Find the lines containing the word "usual" and copy every one of them.

BEGIN

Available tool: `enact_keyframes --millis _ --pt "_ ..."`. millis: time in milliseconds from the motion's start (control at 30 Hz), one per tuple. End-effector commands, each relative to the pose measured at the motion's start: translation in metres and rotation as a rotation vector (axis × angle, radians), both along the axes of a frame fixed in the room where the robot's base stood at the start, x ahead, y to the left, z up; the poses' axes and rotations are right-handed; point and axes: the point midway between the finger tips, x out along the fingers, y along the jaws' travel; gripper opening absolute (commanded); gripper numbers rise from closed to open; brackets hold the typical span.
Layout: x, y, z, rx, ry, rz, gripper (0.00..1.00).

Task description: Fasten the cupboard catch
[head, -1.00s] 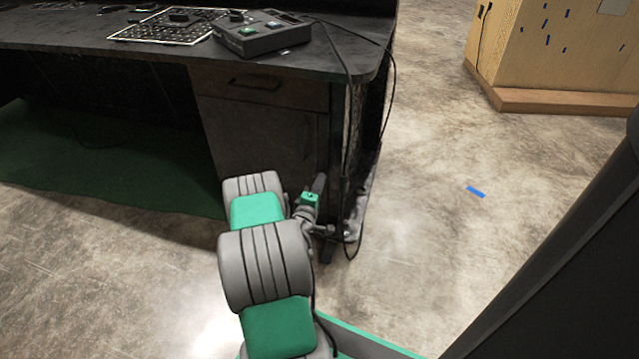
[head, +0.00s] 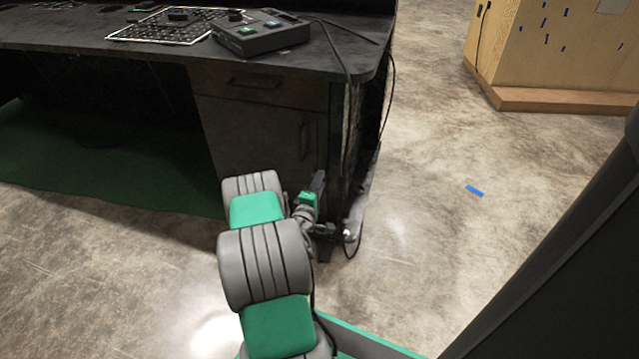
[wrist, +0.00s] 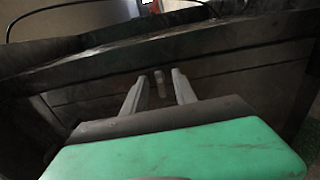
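The dark cupboard door (head: 245,130) is under the right end of the desk and looks closed. Its upright bar handle (head: 304,140) is near the door's right edge. No separate catch can be made out. My gripper (wrist: 158,76) is low in front of the cupboard; in the head view my wrist partly hides it. In the wrist view its two grey fingers are apart, pointing at the dark front. A small pale upright piece (wrist: 160,84) shows between them, perhaps the handle's end; I cannot tell whether they touch it.
A drawer (head: 262,88) sits above the door. On the desktop are a grey button box (head: 262,40) and a patterned board (head: 170,28). Cables hang at the desk's right corner. Open concrete floor (head: 430,200) lies to the right, with a wooden box (head: 550,60) beyond.

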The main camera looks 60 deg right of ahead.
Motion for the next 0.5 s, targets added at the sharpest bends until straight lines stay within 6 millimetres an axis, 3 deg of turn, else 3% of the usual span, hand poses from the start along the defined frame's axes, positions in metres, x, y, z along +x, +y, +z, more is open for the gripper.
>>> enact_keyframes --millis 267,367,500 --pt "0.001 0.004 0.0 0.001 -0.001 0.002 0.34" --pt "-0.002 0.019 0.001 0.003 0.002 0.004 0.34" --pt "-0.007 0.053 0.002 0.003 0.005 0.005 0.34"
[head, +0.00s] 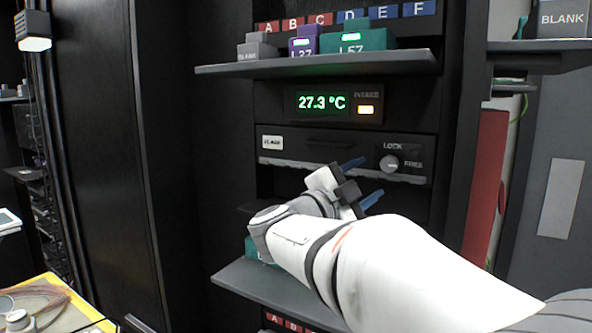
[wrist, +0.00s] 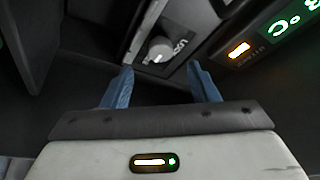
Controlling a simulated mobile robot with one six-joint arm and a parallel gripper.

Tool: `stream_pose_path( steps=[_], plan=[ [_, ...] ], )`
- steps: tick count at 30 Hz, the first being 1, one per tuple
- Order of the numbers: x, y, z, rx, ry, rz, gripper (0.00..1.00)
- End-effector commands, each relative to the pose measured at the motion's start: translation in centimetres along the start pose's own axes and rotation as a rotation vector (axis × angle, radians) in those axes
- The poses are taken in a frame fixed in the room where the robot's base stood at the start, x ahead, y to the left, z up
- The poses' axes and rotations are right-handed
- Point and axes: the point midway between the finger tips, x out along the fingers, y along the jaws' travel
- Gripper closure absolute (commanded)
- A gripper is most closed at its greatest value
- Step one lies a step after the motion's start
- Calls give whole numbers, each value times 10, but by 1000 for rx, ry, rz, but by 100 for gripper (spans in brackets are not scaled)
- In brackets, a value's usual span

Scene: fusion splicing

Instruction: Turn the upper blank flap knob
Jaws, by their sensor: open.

END

▶ _FINAL ANSWER_
Motion for the next 0.5 s, targets added at the sharpest bends until straight lines stay within 6 millimetres an axis, 3 deg of turn, else 3% of the usual span, hand poses from the start along the defined frame's axes, positions in metres, x, y, z along +x, +y, +z, more is open for the gripper.
- In brackets, a value's usual span

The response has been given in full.